A short cab ride after collecting our bags found us back at the railway station, in time to catch our train and bid adieu to a place we spent far too little time in. We decided against having dinner as none of us was hungry. After finding our seats we settled in for an uneventful journey back to Bangalore. We finally waved our goodbyes to nobody in particular and to the city as a whole when the train whistled and began to pull away, but not before one final photo-op of course, bringing our little trip to an end. Apart from the settling of bills of course, which will most likely go on until the next trip to Pondicherry.

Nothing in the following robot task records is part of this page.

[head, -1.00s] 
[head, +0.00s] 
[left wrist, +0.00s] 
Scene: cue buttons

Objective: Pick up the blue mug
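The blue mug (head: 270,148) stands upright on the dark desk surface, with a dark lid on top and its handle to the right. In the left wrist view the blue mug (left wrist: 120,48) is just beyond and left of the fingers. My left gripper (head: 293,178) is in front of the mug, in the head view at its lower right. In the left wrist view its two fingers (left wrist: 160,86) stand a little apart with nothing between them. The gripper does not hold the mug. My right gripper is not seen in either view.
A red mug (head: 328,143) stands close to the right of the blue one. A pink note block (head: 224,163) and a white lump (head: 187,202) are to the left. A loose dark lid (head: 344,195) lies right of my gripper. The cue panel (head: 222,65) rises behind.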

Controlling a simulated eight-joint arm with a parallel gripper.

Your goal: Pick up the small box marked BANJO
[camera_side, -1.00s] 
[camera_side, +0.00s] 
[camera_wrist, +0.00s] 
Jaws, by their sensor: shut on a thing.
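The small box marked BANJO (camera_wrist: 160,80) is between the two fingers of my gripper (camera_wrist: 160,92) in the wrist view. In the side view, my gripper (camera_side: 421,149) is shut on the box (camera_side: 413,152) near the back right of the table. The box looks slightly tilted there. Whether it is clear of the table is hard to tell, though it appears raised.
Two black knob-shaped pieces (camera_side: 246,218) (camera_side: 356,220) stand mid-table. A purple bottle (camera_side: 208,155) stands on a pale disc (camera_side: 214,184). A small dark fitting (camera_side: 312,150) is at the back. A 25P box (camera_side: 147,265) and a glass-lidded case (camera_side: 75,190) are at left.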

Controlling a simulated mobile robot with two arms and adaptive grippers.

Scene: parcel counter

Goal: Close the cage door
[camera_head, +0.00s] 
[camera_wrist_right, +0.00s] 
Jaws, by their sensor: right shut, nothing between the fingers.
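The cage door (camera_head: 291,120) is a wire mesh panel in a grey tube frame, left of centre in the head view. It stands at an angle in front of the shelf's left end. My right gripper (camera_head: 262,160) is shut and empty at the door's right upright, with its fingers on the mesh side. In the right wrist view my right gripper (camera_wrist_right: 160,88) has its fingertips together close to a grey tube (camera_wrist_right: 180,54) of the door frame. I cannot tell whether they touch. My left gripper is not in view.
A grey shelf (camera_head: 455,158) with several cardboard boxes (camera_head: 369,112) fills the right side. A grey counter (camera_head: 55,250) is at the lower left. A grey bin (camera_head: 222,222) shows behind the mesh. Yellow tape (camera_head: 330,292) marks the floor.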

Pondicherry is just a 6-hour drive from Bangalore or alternatively a one night journey by bus or train. It’s an ideal weekend getaway with a uniquely French twist. It’s a place of exotic cars and cheap alcohol mainly due to low taxes. Whitetown is gorgeous, with its quaint old buildings and the beach, though most of the rest of the city looks a lot like most other Tamil Nadu towns.

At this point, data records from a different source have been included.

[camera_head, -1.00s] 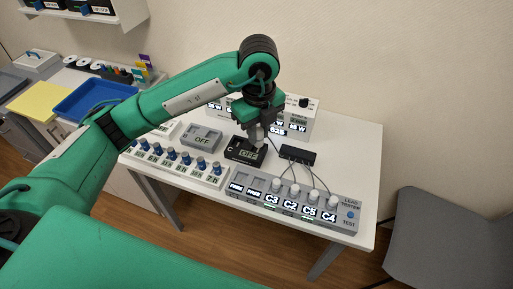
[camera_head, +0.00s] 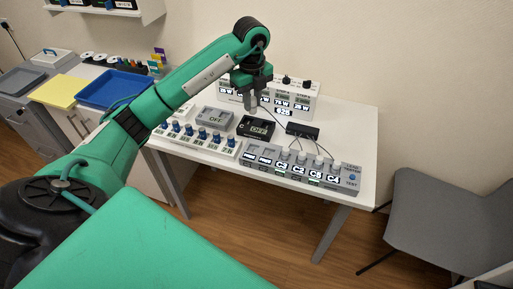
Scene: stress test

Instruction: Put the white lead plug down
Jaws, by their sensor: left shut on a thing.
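My left gripper (camera_head: 252,104) points down and is shut, a little above and behind the black device with an OFF display (camera_head: 256,127). What it holds is small and mostly hidden by the fingers; I cannot make out the white plug clearly. A thin dark lead runs from the black lead box (camera_head: 303,131) towards the gripper. Several other white plugs (camera_head: 300,158) stand upright in the lead tester (camera_head: 300,171), over the labels C3, C2, C5 and C4. My right gripper is not in view.
A grey OFF device (camera_head: 215,118) and a row of blue-knobbed sockets (camera_head: 198,138) stand left on the white table (camera_head: 350,125). A white panel with displays (camera_head: 300,98) stands behind the gripper. The table's right side is clear. A grey chair (camera_head: 440,215) stands at right.

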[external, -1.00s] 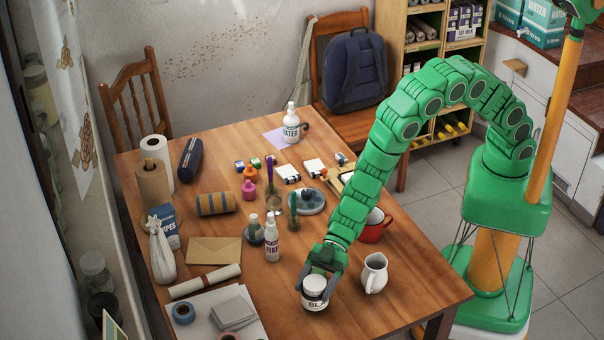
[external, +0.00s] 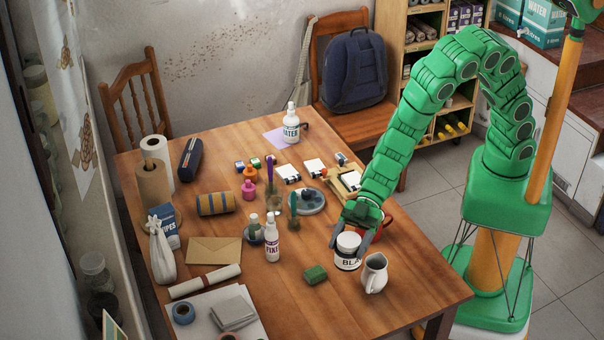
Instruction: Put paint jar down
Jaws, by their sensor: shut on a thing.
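The paint jar (external: 347,252) is white with a dark-lettered label that reads in part "BLA". It is upright above or at the table (external: 420,290), near its right side. My gripper (external: 359,228) is shut on the jar, with its fingers around the upper part. I cannot tell whether the jar's base touches the wood. A white pitcher (external: 374,274) stands just to the right and in front of the jar. A red mug (external: 386,229) is close behind my gripper and partly hidden by it.
The front right table area is clear. A chair with a blue backpack (external: 354,70) stands behind the table.

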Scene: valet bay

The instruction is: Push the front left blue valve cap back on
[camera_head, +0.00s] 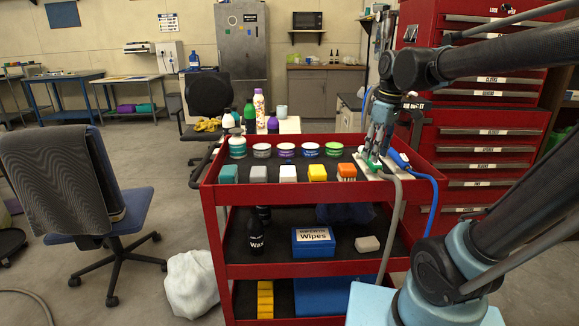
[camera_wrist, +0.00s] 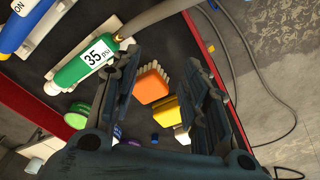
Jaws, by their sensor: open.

While we did cover a few of the major attractions on our tour, we missed quite a few including the Aurobindo Ashram, a botanical garden and a number of temples, churches and museums most of which I’ve visited on previous getaways to the city and all of which come highly recommended if you’re into it.

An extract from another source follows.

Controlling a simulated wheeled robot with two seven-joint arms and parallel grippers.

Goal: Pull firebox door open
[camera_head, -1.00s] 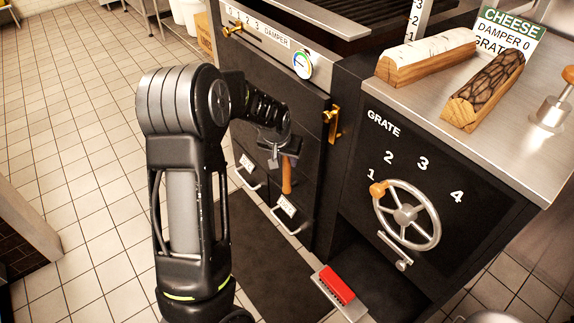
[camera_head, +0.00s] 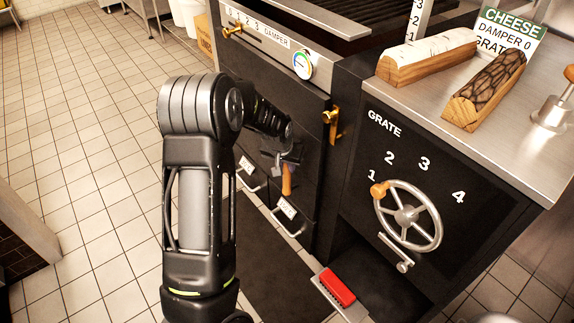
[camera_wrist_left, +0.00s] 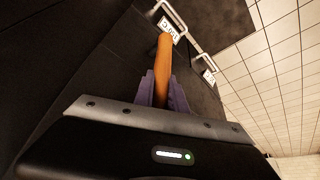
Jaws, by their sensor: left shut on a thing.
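The dark firebox door (camera_head: 300,130) is on the black stove front, below the round gauge. It looks flush or nearly so; I cannot tell whether it stands slightly ajar. Its orange wooden handle (camera_head: 287,181) hangs upright at the lower part of the door. My left gripper (camera_head: 284,163) is shut on this handle. In the left wrist view the handle (camera_wrist_left: 163,65) sticks out between the purple finger pads of the left gripper (camera_wrist_left: 162,92). My left arm hides part of the door. My right gripper is not in view.
A brass latch (camera_head: 332,124) sits at the door's right edge. Drawers with metal pulls (camera_head: 292,226) are below. Right of the door is a grate wheel (camera_head: 407,215). A red brush (camera_head: 337,287) lies low in front. Tiled floor (camera_head: 90,150) on the left is open.

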A point to note is that it is a very popular weekend destination so going on any long weekend isn’t recommended. Everything will cost an arm and a leg and you’ll be crowded by a horde of people from Bangalore, Chennai and a dozen other places who all turned up there to chill or party. Take a day of leave or two if possible and visit on an ordinary weekend or weekday. Two days in the minimum, three days is recommended and a four-day stay is ideal. It’s a quaint, inexpensive and relaxing little place, ideal for a getaway from hectic city life. It’s a city I’ve visited many times before and will probably visit many times more.